Exercise goal » Copy verbatim the block of lines in the entries below whose first line contains "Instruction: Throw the" and whose last line contains "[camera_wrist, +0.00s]". Leave out all other lines.

Listing »
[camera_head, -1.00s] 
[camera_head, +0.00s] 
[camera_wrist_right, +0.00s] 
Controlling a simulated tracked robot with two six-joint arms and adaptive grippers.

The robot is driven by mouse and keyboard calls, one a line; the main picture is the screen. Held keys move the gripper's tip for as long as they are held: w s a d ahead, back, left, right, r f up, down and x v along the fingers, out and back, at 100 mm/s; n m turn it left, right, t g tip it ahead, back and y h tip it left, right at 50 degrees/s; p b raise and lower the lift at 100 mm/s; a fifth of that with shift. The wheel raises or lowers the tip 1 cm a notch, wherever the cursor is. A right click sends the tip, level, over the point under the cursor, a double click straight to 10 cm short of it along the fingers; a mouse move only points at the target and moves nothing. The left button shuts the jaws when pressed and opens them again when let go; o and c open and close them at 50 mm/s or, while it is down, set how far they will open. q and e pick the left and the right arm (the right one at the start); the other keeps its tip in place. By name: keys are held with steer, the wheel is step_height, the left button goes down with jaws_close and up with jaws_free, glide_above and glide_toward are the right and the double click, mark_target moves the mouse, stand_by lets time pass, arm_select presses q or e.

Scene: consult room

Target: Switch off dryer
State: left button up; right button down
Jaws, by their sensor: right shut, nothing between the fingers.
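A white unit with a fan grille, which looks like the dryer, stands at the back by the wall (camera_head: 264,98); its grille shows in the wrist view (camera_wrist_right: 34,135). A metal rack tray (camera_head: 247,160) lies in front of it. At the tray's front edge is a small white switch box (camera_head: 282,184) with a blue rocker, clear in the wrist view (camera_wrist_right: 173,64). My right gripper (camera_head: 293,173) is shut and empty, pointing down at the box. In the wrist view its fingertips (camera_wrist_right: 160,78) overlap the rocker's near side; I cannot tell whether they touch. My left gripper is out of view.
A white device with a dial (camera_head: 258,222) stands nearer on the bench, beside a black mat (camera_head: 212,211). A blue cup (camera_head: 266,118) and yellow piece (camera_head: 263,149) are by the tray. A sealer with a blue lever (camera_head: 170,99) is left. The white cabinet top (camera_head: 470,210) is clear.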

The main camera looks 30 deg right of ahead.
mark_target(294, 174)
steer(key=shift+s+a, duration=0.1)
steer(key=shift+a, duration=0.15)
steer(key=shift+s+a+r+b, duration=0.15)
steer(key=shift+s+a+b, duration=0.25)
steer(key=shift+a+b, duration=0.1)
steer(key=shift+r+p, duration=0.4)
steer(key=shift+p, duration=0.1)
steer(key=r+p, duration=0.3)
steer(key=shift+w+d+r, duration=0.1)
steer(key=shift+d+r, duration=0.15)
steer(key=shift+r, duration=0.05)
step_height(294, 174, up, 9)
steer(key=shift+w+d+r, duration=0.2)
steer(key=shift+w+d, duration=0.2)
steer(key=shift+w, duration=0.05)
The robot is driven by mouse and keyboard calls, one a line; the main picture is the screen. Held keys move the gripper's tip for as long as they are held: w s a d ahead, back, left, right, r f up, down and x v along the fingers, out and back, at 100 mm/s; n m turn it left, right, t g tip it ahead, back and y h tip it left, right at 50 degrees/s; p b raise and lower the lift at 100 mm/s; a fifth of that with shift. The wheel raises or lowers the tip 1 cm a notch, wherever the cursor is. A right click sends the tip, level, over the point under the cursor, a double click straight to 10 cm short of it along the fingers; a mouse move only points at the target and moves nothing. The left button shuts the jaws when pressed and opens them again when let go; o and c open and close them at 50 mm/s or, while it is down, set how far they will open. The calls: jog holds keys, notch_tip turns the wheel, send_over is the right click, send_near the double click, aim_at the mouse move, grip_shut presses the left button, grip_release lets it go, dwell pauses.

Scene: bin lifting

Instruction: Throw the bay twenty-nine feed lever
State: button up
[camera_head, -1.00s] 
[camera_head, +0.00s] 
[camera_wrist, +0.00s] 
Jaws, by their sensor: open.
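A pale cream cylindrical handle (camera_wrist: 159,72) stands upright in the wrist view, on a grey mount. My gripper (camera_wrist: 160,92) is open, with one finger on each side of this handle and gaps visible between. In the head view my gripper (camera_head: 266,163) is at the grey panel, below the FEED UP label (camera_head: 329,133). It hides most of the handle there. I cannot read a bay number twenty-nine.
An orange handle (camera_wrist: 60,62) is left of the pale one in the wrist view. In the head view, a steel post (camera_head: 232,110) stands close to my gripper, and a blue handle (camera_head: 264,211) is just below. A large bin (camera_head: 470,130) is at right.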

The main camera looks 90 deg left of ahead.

Result »
Instruction: Throw the bay twenty-nine feed lever
State: button up
[camera_head, -1.00s] 
[camera_head, +0.00s] 
[camera_wrist, +0.00s] 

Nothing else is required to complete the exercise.